As for VR, I'm actually thinking of certain ways to play without using a first-person perspective, chiefly to increase a sense of disorientation when appropriate. There's also no reason you can't make a third-person VR game.

I don't think you know how OP feels because what you described has nothing to do with his feelings.

There is an upcoming third-person VR platformer, but I forget its name. I saw it recently; looked neato.
 
Falling back on the Metroid example: Super Metroid is fast-paced and has a heavy emphasis on agility and the like. Prime moves at the pace of a steamroller, and the platforming and combat isn't as dynamic. There's a reason for this: 2D Metroid's gameplay simply doesn't transition to first-person as well as it should.
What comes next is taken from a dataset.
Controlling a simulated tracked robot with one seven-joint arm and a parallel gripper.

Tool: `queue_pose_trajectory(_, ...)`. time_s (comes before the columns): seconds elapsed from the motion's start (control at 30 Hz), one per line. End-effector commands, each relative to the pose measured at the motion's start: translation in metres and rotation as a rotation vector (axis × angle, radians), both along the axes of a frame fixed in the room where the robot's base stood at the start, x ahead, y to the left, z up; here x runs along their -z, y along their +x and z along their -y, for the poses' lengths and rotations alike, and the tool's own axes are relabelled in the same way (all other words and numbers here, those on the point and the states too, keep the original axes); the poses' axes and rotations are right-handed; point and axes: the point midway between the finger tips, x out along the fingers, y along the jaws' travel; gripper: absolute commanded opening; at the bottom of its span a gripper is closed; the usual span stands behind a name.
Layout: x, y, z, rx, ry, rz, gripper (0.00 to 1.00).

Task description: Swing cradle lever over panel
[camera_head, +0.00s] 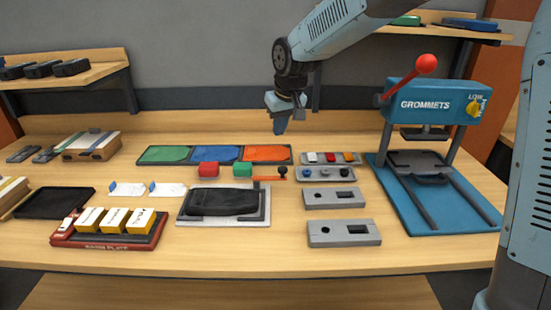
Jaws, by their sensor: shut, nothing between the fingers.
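A light grey cradle (265,216) lies flat near the middle of the table with a dark panel (222,201) in it. At its back right corner is a lever with an orange arm (266,178) and a black ball knob (283,171). The lever points to the right, off to the side of the panel, not across it. My gripper (280,128) is shut and empty, pointing down in the air. In the picture it is above the knob and apart from it.
Red (208,170) and green (242,169) blocks stand behind the cradle, before coloured mats (216,153). Grey fixture blocks (344,233) lie to its right, then a blue grommet press (432,100) with a red-knobbed handle. A red tray (74,240) with yellow blocks is left.

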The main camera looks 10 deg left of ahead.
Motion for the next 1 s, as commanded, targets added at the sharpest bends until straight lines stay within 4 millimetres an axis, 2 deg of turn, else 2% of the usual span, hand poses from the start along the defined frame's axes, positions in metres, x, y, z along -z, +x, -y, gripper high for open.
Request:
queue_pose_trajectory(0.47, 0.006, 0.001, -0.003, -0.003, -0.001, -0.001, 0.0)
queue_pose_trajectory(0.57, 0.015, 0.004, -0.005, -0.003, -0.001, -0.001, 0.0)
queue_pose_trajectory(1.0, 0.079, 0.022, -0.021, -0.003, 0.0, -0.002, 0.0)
Prime is one of the greatest games ever made, but I feel like the perspective is what keeps it from being the greatest game ever made.
 
I don't think you know how OP feels because what you described has nothing to do with his feelings.

You like FPSes and think games get better when they transition to it, and I prefer the third-person perspective. It's one of my least favorite genres, and it's one of your most favorite. Hell, I prefer playing the Fallout games like NV in third-person perspective, and pretty much always use it when given the option between both. My favorite game in the Killzone franchise is Liberation. How is that not feeling the opposite way to you?

In any event, if I were to change certain FPS games into any other genre, I would pick tactical RPG. We need more X-COMs and Jagged Alliance and Silent Storms and the like, and class-based FPS games could lend themselves quite nicely to such a transition.

EDIT: Actually, I did just think of a certain genre I would love to see in first-person more often: Sports games. I think it would be awesome to be able to take any position in Madden, or 2K, or (especially) boxing and play it in the first person. It would REALLY switch things up.